┌─ Dataset excerpt

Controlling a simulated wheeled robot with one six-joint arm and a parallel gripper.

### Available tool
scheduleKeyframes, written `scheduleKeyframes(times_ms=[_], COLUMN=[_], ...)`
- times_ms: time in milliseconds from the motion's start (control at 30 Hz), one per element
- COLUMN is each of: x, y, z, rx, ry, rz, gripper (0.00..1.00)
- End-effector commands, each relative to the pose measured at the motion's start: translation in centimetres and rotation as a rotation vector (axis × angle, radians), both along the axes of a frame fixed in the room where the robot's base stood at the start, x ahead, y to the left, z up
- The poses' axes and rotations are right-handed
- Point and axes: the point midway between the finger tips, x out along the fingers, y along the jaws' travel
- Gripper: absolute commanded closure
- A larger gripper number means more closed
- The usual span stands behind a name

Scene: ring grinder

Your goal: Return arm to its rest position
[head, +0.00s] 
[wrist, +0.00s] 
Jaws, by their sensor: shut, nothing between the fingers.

└─

Look above for the line that holds "Your goal: Return arm to its rest position", then copy it and each line after it exactly, through the last line of the data.

- **Result for this task**:
Your goal: Return arm to its rest position
[head, +0.00s] 
[wrist, +0.00s] 
Jaws, by their sensor: shut, nothing between the fingers.

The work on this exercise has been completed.